It can, therefore, be understood that a writer, at any time, has to deal with both these questions simultaneously. In Manto’s context, the second option—that which seeks to “unite at least a portion of the writers to certain sections of high society”—was not feasible in the sense that Bourdieu thinks of it, namely, that of “state patronage”. However, for Manto, it indeed was “based on affinities of lifestyle and value systems, and operating especially through the intermediary of the salons, which unite at least a portion of the writers”, and that was a movement called the Progressive Writer’s Association (PWA).
Instituted in 1936, the PWA united and perhaps even encouraged the form of the Urdu short story, a fairly recent phenomenon in the history of Urdu literature, to grow.
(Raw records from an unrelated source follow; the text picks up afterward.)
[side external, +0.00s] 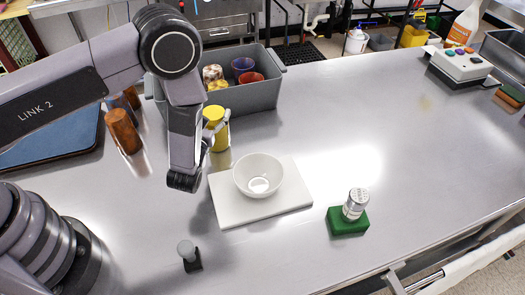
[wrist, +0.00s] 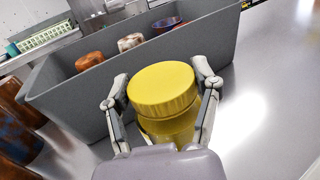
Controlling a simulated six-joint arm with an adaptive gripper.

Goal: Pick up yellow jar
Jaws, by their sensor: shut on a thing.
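The yellow jar (side external: 216,128) stands upright beside the near side of the grey bin in the side external view. In the wrist view, the yellow jar (wrist: 164,92) shows its ribbed lid, with its body narrower below. My gripper (wrist: 162,100) has one finger on each side of the jar and is shut on it. In the side external view, my gripper (side external: 207,140) is partly hidden behind my own wrist. Whether the jar's base touches the counter is hard to tell.
A grey bin (side external: 258,100) holding several cups is just behind the jar. A white board (side external: 290,208) with a white bowl (side external: 258,175) lies in front. A brown cup (side external: 123,131) stands left. A shaker (side external: 356,203) sits on a green block (side external: 347,224). The right counter is mostly clear.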

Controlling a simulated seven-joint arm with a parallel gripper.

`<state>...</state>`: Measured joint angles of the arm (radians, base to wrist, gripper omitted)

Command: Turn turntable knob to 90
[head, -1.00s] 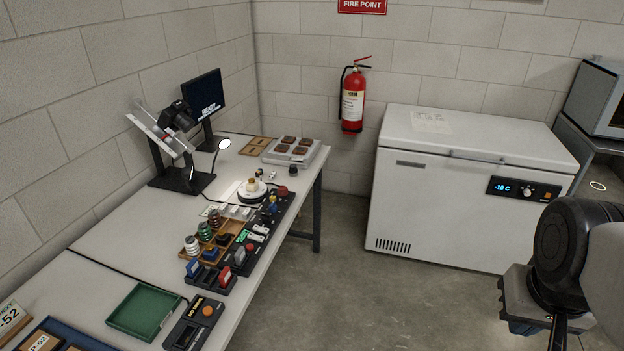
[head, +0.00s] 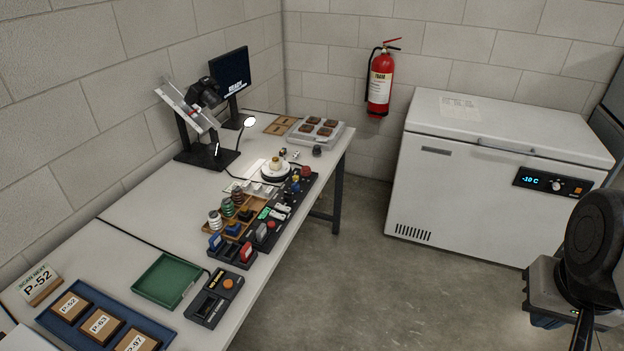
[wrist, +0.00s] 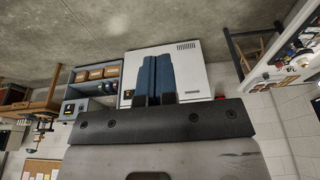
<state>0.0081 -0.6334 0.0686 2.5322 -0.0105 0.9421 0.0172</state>
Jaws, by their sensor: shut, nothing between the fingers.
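The turntable (head: 275,174) is a small white disc on a dark base, with a yellowish object on it, on the far half of the bench. Several small knobs and buttons stand around it, among them a dark knob (head: 317,151) behind it and a red one (head: 306,171) on its right. Which one is the turntable knob, and its setting, are too small to tell. My gripper (wrist: 154,80) shows in the wrist view with its two blue fingers together and empty, well away from the bench. In the head view only part of my arm shows at the right edge.
The bench (head: 130,235) also bears a camera stand (head: 205,155), a monitor (head: 230,72), a green tray (head: 168,280), a blue tray (head: 75,341) and a black control panel (head: 268,233). A white chest freezer (head: 490,185) stands right. The floor (head: 390,300) between is clear.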

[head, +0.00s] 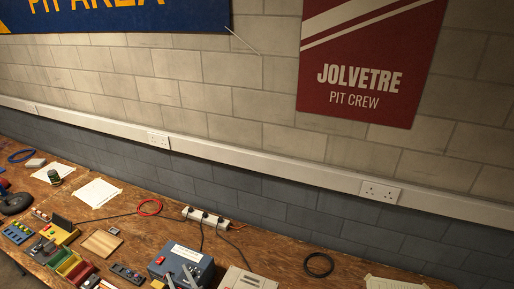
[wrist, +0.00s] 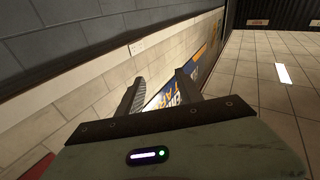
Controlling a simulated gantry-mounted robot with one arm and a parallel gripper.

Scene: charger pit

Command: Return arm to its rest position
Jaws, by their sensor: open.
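My gripper (wrist: 160,82) shows in the wrist view with its two dark ridged fingers apart and nothing between them. Beyond the fingers is the pale block wall (wrist: 75,110) and part of a blue banner with yellow letters (wrist: 207,58). No bench top shows in the wrist view. In the head view I cannot clearly make out my gripper. Two pale grey bars (head: 190,276) show against a blue box (head: 202,264) at the bottom edge; I cannot tell what they belong to.
The wrist view shows a tiled surface with a bright panel (wrist: 283,73).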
The similarities between the intent and value judgements of Manto’s short stories—even as he, throughout his life, completely sought to disengage from movements of any kind—and the work of other pioneers of the progressive Urdu short story form, do stand in agreement with the general collective judgments that are so essentially a part of the PWA. Asaduddin mentions that, at the time of Manto’s joining, other personalities like Ahmad Shah Bukhari, N.M. Rashid, Chiragh Hasan Hasrat, Miraji and Upendranath Ashk were also associated with AIR. Though a perfect delineation is difficult to make—especially in the case of an artist such as Manto who actively avoided being grouped in any institutional way—at this point, the essay tentatively proposes to set up a dichotomy between Manto’s art and Manto’s commercial work, with Manto’s art leaning towards the expectations that the PWA, during its formative years, had from its literature.
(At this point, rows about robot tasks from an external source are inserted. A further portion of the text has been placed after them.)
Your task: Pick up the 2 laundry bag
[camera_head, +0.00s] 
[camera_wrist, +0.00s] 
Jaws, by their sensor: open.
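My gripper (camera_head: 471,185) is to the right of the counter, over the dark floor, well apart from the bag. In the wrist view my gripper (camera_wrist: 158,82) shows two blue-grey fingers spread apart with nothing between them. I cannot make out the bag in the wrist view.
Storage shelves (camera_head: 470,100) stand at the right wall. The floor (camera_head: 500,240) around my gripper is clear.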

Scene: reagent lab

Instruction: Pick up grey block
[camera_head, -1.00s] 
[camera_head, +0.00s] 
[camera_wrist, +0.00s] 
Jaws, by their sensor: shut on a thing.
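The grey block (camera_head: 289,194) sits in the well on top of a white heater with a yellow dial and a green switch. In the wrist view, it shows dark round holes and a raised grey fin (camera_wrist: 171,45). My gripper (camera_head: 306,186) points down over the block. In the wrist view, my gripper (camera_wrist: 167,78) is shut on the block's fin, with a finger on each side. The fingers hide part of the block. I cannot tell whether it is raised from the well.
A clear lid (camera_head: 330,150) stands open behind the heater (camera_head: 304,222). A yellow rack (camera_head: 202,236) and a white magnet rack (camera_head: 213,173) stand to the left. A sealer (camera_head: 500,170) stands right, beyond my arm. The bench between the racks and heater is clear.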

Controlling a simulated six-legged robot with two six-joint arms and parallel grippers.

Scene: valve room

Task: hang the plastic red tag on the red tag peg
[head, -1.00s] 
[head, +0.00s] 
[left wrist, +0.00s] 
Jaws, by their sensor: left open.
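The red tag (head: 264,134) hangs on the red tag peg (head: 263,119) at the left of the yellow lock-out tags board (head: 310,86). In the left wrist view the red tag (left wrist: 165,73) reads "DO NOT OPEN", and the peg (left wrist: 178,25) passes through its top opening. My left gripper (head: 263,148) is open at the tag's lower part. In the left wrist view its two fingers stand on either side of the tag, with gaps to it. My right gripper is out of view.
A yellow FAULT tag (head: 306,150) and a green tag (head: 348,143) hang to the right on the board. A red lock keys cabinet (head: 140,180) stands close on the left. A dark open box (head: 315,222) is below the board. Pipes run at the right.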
This dichotomy is proposed not only because of Manto’s personal interactions and timorous debates with other members of the PWA, but also, more concretely, through his collaborations with them in the commercial realm. Wadhawan writes about Krishen Chander’s account of an incident where Manto and Krishen Chander jointly wrote a film story called Banjara, and how it was treated by Seth Jagat Narain, the film’s producer:
After hearing the story the Seth said, “It’s a good story. I’ll buy it. But Manto Saheb, you have painted the Mill Manager in very lurid colours. You should show him as a nice kindly man. Otherwise it will have an adverse effect on the mill workers.”
“Then, we will show him in favourable light.”
I looked at Manto in surprise. I was just going to tell the Seth that it was not possible to make this change, when Manto stopped me with a gesture of his hand.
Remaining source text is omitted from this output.